Format Column P as currency ($). Format Columns R and S as percentages (%).

What did we just do? We are now filtering the first table to only show what data between today and the number of years back that we entered in C3. This will help us build our charts later on.

We also added a new column, “Historic Yield.” For now, it is blank. In a minute, we are going to populate a third table to import historic closing prices for our ticker. The historic yield column is going to match dividend payments with the stock price on that day in history, and tell us what the yield was throughout the duration of dividend payments.

To help further understand the formulas,

  • today() is a handy Google Sheets function that produces today’s date.
  • today()-365.25*(number of years to look back) creates a range of years.
  • index(match()) lets Google sheets look for a date and return a stock price for that date. We will need to create a few more data imports for these to display.

Hopefully, your second table looks like this:

On to our third table (keep going, this is an easy one).

Start with the headers:

Hard-enter “Price History.”

=googlefinance(B3, “price”, min(Q:Q), today(), “Daily”)

Hard enter, “Close.”

Hard-enter “Date (integer)”

googlefinance() is a super cool function that looks for a ticker symbol (B3, or JNJ in our case).

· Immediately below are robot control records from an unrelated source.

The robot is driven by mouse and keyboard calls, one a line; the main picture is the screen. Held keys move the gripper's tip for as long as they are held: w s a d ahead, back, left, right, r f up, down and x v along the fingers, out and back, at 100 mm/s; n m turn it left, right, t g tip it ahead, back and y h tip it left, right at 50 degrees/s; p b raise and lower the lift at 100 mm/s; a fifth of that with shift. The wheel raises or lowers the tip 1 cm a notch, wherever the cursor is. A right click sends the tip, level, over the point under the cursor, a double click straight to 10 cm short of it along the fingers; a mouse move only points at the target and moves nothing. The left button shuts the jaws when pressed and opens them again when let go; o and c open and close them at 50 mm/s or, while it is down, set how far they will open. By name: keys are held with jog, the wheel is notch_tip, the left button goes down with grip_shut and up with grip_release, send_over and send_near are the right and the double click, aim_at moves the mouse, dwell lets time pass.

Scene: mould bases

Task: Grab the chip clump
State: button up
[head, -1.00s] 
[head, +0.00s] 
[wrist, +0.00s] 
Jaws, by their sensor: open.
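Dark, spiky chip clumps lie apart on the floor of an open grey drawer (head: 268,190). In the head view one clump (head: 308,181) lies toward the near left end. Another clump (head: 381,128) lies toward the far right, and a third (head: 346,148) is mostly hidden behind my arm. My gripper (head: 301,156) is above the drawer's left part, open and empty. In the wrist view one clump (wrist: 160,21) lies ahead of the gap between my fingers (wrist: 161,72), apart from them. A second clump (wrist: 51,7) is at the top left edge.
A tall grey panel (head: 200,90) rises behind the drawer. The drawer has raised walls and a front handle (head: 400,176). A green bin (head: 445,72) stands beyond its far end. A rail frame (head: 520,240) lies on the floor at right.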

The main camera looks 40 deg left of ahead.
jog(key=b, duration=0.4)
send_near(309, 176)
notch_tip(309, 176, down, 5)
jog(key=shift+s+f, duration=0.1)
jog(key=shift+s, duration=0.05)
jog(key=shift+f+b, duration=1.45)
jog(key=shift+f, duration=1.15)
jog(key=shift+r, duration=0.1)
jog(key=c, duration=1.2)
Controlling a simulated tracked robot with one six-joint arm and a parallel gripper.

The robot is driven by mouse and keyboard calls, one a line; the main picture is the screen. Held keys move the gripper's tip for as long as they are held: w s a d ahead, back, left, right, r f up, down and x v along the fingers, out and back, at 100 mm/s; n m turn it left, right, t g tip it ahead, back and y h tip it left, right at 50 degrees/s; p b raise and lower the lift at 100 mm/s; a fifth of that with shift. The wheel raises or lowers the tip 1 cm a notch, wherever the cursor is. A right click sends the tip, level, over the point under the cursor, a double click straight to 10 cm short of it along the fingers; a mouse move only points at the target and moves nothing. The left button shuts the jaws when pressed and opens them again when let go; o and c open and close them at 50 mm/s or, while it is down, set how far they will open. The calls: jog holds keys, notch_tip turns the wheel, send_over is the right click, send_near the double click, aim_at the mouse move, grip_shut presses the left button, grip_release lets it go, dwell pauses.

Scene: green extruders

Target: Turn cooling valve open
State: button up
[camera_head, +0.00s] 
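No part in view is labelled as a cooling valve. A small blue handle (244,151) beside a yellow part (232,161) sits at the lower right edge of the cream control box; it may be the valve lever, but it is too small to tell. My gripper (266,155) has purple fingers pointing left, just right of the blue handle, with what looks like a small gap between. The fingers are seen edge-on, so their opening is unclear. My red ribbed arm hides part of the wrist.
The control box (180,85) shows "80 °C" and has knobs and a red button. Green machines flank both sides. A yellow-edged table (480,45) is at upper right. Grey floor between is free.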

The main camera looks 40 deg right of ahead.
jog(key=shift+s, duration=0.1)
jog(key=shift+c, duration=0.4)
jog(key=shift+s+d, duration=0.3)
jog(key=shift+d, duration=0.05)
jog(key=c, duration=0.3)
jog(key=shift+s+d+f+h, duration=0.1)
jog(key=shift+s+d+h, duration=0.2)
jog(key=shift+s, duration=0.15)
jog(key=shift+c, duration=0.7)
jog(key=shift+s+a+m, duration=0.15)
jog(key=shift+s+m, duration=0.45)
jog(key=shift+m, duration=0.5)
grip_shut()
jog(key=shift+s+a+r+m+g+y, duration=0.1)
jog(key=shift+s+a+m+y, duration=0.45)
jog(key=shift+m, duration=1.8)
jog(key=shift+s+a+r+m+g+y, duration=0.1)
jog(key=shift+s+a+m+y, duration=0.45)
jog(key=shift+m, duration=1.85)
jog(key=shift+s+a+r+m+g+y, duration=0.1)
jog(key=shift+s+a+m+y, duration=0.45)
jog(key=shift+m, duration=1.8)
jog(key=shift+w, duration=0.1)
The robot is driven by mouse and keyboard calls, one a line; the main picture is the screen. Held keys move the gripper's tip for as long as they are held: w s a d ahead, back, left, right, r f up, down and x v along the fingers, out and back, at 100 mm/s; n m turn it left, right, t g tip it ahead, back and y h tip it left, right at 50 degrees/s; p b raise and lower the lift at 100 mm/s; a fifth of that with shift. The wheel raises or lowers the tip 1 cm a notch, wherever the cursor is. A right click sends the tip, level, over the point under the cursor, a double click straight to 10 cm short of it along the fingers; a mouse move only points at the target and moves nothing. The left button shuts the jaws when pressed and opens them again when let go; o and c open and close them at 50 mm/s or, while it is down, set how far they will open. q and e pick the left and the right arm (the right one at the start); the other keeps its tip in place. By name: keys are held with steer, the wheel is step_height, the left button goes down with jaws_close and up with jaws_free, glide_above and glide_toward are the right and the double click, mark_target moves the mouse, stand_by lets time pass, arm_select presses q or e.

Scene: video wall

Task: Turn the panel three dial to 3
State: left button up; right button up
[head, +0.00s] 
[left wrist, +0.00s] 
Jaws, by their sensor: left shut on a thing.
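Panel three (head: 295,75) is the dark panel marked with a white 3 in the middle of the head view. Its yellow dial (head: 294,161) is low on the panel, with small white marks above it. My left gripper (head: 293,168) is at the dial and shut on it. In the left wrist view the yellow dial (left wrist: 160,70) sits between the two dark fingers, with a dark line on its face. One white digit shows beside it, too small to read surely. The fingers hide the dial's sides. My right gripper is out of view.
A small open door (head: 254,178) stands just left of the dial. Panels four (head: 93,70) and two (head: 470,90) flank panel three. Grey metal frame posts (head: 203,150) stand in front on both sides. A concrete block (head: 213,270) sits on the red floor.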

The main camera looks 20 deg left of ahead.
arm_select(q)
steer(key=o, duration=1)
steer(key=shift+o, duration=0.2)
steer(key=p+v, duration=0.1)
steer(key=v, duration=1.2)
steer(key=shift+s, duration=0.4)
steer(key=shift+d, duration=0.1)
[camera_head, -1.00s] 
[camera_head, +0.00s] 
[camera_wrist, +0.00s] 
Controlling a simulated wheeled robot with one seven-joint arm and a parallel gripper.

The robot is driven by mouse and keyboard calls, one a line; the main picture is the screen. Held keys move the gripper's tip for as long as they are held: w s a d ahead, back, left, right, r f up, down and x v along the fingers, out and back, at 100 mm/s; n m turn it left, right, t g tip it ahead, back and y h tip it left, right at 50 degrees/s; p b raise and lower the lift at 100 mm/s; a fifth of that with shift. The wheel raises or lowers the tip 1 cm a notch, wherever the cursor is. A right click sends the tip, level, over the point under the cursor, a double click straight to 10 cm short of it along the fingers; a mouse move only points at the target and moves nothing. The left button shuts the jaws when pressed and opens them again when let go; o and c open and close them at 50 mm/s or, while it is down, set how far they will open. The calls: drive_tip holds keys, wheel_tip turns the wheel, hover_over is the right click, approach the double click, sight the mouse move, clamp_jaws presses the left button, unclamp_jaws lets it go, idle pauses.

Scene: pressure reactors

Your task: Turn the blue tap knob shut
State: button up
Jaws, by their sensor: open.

Then, it looks for a start and end date to import daily or weekly closing prices. We use min(Q:Q) to find the date of the earliest dividend payment.

Now, enter the column formulas:

Scroll to the very bottom of the sheet and add rows until you have 13,000 rows. This will allow for 50 years of closing price data, if we ever have that much to look at.

=if(U7=“”,, int(U7))

Drag the formula in W7 down to W13000 and shade these in as gray.

Create a border if you like.

What did we just do here? googlefinance() imports dates with times attached. Sheets stores dates and times as something like 41527.755. The 41527 indicates a date, and the .755 indicates a time in that day. We want to match historic dividend data with historic closing prices, so making the date into an integer (whole number) eliminates the time portion and allows for an exact match later on.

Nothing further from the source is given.